--- Problem requirements ---
Reproduce the entries shown below only from the line with "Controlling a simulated" down to the line with "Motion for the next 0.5", keeping both end lines and copying each one exactly.

--- Data supplied ---
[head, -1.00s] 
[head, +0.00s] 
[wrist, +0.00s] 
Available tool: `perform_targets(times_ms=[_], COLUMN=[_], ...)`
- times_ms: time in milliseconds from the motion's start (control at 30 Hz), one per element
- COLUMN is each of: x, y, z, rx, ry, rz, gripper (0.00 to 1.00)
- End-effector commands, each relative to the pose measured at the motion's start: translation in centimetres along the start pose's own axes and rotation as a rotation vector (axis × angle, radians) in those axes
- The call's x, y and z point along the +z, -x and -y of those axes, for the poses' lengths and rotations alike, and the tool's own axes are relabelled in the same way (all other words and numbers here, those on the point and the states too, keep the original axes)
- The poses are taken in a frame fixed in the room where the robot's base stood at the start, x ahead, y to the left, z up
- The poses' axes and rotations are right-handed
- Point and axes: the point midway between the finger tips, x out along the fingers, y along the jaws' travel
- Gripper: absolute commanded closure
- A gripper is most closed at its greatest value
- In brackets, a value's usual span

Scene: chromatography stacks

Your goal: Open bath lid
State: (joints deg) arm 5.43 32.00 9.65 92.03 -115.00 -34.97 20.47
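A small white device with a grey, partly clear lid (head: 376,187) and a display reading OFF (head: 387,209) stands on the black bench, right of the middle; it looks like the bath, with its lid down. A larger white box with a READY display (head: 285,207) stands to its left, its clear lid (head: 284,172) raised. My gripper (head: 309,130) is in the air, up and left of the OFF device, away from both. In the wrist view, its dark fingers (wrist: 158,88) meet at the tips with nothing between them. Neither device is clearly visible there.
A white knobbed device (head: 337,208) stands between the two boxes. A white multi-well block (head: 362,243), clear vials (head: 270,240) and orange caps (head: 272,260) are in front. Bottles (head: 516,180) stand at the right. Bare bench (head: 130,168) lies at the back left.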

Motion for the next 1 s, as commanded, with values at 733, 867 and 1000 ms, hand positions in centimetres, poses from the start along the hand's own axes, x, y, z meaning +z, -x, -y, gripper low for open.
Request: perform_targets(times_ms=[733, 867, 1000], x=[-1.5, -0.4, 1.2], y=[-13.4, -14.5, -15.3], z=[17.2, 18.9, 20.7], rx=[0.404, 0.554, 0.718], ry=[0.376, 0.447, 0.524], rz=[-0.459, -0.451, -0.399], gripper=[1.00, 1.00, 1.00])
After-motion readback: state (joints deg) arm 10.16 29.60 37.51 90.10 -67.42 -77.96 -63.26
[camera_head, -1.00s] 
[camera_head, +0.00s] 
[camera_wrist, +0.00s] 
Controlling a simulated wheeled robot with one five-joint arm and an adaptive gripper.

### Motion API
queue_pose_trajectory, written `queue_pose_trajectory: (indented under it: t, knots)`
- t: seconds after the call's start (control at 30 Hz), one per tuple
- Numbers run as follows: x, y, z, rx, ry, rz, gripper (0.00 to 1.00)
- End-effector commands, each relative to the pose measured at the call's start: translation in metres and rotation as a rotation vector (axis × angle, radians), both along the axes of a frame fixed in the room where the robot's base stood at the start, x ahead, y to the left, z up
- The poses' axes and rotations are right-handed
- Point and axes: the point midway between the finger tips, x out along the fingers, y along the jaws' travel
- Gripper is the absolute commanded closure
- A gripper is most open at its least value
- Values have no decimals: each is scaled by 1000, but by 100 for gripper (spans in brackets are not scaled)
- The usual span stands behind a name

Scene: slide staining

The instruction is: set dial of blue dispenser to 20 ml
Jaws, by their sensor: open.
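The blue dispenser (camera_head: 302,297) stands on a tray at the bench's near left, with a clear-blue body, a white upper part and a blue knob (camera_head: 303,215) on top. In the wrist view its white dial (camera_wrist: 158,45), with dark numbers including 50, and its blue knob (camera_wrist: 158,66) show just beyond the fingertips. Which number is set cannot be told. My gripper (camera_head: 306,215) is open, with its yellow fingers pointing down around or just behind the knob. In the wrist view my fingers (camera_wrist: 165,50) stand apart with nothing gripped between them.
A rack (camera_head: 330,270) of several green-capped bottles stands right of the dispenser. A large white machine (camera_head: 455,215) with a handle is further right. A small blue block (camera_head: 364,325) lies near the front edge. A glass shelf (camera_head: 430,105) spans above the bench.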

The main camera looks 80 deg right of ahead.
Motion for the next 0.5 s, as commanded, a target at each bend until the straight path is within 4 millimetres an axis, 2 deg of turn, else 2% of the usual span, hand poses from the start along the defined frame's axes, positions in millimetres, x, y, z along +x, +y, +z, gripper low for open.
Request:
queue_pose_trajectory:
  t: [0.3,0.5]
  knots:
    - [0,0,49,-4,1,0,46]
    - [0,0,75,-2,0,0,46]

--- Reply ---
Controlling a simulated wheeled robot with one five-joint arm and an adaptive gripper.

### Motion API
queue_pose_trajectory, written `queue_pose_trajectory: (indented under it: t, knots)`
- t: seconds after the call's start (control at 30 Hz), one per tuple
- Numbers run as follows: x, y, z, rx, ry, rz, gripper (0.00 to 1.00)
- End-effector commands, each relative to the pose measured at the call's start: translation in metres and rotation as a rotation vector (axis × angle, radians), both along the axes of a frame fixed in the room where the robot's base stood at the start, x ahead, y to the left, z up
- The poses' axes and rotations are right-handed
- Point and axes: the point midway between the finger tips, x out along the fingers, y along the jaws' travel
- Gripper is the absolute commanded closure
- A gripper is most open at its least value
- Values have no decimals: each is scaled by 1000, but by 100 for gripper (spans in brackets are not scaled)
- The usual span stands behind a name

Scene: slide staining

The instruction is: set dial of blue dispenser to 20 ml
Jaws, by their sensor: open.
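The blue dispenser (camera_head: 302,297) stands on a tray at the bench's near left, with a clear-blue body, a white upper part and a blue knob (camera_head: 303,215) on top. In the wrist view its white dial (camera_wrist: 158,45), with dark numbers including 50, and its blue knob (camera_wrist: 158,66) show just beyond the fingertips. Which number is set cannot be told. My gripper (camera_head: 306,215) is open, with its yellow fingers pointing down around or just behind the knob. In the wrist view my fingers (camera_wrist: 165,50) stand apart with nothing gripped between them.
A rack (camera_head: 330,270) of several green-capped bottles stands right of the dispenser. A large white machine (camera_head: 455,215) with a handle is further right. A small blue block (camera_head: 364,325) lies near the front edge. A glass shelf (camera_head: 430,105) spans above the bench.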

The main camera looks 80 deg right of ahead.
Motion for the next 0.5 s, as commanded, a target at each bend until the straight path is within 4 millimetres an axis, 2 deg of turn, else 2% of the usual span, hand poses from the start along the defined frame's axes, positions in millimetres, x, y, z along +x, +y, +z, gripper low for open.

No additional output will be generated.